TIG is in the process of expanding internationally, a new market focus that 21 percent of the hypergrowth VARs surveyed by the CMP Channel said they would pursue over the next three to five years. This year, TIG acquired a German solution provider to help serve U.S. military bases in Europe and it's also contemplating a move into China in partnership with a vendor that Geier didn't identify.

"You have to partner when you go international; you'd be insane to go in cold turkey," he said.

Close to 44 percent of VARs that plan to grow their businesses at least 15 percent faster than the market in 2007 said managing vendor relationships is critical to their businesses' ability to succeed.

Sequel Data's Richie agrees. Sequel added two full-time people dedicated to reselling Hewlett-Packard services this year with financing help from HP. Last year, Richie says he sold about $250,000 in HP services, but this year he expects to sell close to $2.5 million.

And Brian Deeley, manager of Graymar Business Solutions, a Timonium, Md.-based solution provider, says his strong vendor relationships should boost his growth from low double digits in 2007 to triple digits in 2008. That's because Graymar, with 2006 annual revenue of about $4.25 million, found out in August that it won the State of Maryland IT hardware contract.

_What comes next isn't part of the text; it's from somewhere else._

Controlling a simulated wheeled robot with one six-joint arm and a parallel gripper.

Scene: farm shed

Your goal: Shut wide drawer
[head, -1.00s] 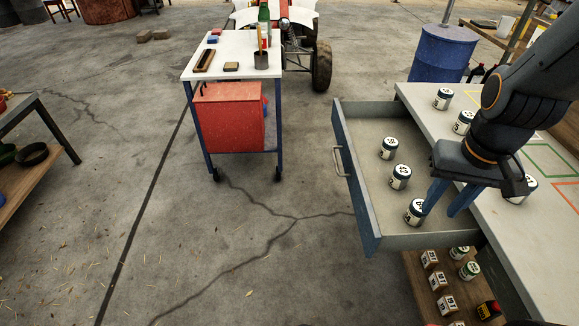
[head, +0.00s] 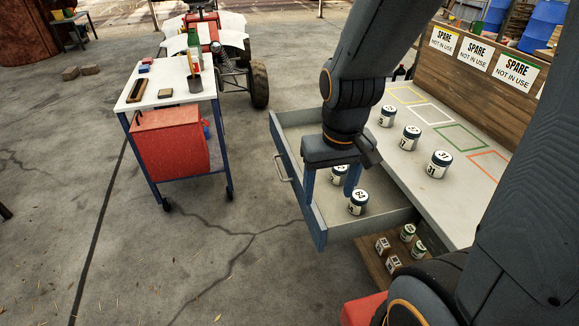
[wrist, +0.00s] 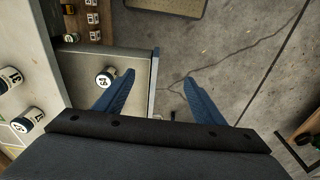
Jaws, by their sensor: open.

"The vendor and distributor relationships are what's going to make the contract winners either succeed or fail," he says. "I truly believe our strong relationships with our vendor partners are what made us win the contract."

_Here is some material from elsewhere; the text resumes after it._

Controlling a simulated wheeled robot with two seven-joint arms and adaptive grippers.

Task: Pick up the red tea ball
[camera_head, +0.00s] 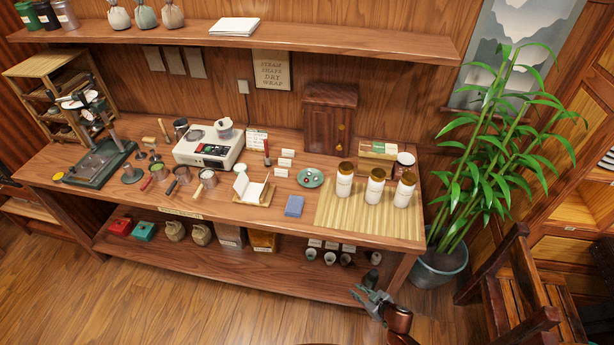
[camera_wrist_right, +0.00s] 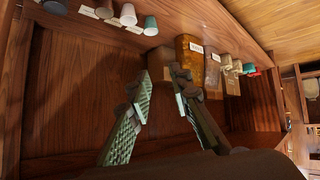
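I cannot make out a clear red ball. A red, box-like item (camera_head: 120,226) sits at the left end of the lower shelf, beside a teal one (camera_head: 144,231). A small red spot (camera_wrist_right: 257,74) shows at the far right in the right wrist view. My right gripper (camera_head: 367,294) is low in front of the table's right end, far from the red item. In the wrist view its two fingers (camera_wrist_right: 163,80) stand apart with nothing between them. My left gripper is out of view.
The lower shelf (camera_head: 205,257) also holds two sacks (camera_head: 174,231), a brown-yellow container (camera_head: 263,241) and several small cups (camera_head: 329,258). The tabletop (camera_head: 110,190) above carries a scale (camera_head: 209,146) and white jars (camera_head: 375,187). A potted plant (camera_head: 440,267) and a chair (camera_head: 530,285) stand right.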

To win the contract, Deeley forged partnerships with 45 different vendors, including Cisco, HP, IBM, Juniper, Lenovo, Ricoh and Xerox, among others. In addition, Graymar helped vendors such as SMC Networks, Irvine, Calif., and St. Bernard Software, a security software specialist in San Diego, win slots on the state contract line card.

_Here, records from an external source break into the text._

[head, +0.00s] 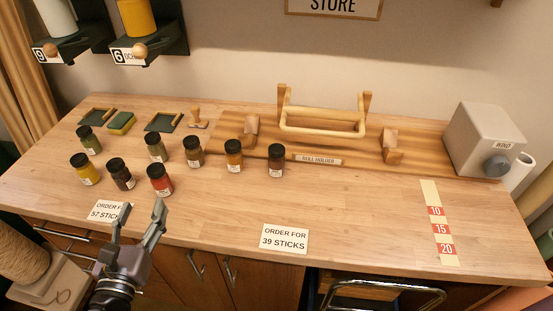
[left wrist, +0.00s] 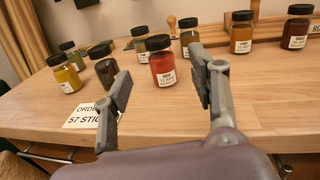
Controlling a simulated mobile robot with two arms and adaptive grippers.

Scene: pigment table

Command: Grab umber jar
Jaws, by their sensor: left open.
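A dark brown jar with a black lid (head: 121,178) stands upright in the front row on the table, between a yellow jar (head: 86,173) and a red jar (head: 160,184). The dark brown jar also shows in the left wrist view (left wrist: 106,72), partly behind a finger. Another brown jar (head: 276,166) stands farther right. The labels are too small to read, so which is umber is not certain. My left gripper (head: 138,208) is open and empty at the table's front edge, short of the jars. In the left wrist view, the red jar (left wrist: 163,70) shows between its fingers.
Olive and green jars (head: 157,151) and an amber jar (head: 234,160) stand close around. Order cards (head: 285,239) lie along the front edge. A wooden roll holder (head: 320,128) and a grey winder box (head: 483,138) are at the right. The middle front is clear.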

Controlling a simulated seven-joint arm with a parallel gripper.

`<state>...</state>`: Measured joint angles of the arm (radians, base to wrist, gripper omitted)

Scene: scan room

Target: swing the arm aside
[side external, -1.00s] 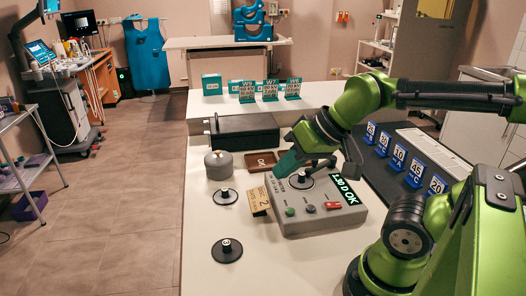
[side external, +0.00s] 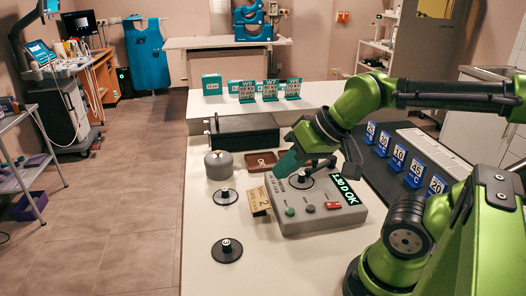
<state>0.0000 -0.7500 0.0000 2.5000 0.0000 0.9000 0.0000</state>
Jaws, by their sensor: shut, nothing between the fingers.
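My green arm reaches in from the right over the white table (side external: 195,245). My gripper (side external: 284,174) is low above the left rear part of a grey box (side external: 328,221) with a lit display reading "1.30 D OK". The gripper is shut and empty. A black disc with a knob (side external: 301,181) sits on top of the box, just right of the gripper. The fingertips are small and partly hidden in this view, so I cannot tell whether they touch the box.
Black discs (side external: 227,250) lie at the left, near a grey cylinder (side external: 219,165), a brown tray (side external: 262,162) and a card marked 2 (side external: 257,201). A black case (side external: 246,132) stands behind. Blue numbered stands (side external: 399,158) line the dark mat at right. The front left table is fairly clear.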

"Adding second-tier and specialty vendors will help set us apart from some of the other contract award winners," Deeley says. "There are vendors on the security and appliance side of the business that we have had relationships with for a number of years that other VARs tend to pass up. A lot of the other bidders never went to these manufacturers and said, 'Hey, here's an opportunity for us, a solution provider, to win the bid and get your product line on the state contract.'"

But VARs noted that vendor relationships can both help and hinder growth. Richie, for one, says that vendors have gone overboard in compliance audits for MDF and certification requirements. "I am audited by HP virtually every quarter," he said. "I'm now spending more time on audits and managing the vendor relationship than I am in the field trying to grow the business."

Financing growth is also a priority issue among growing VARs. While this select group of VARs has aggressive growth plans, their methods of financing that growth are decidedly down to earth. Virtually all of the growing VARs said they will seek money from multiple sources. But the No. 1 source of funding chosen by 51 percent of these hypergrowth VARs is financing expansion through cash flow, while 48 percent of the VARs with plans to grow in excess of 15 percent said they would opt for self-funding, compared to all VARs, who said self-financing was their top choice at 50.3 percent (see "Financing Options," left). Mentioned as the third most popular option among this group of VARs was financing through business profits, with about 44 percent of the solution providers opting for that route.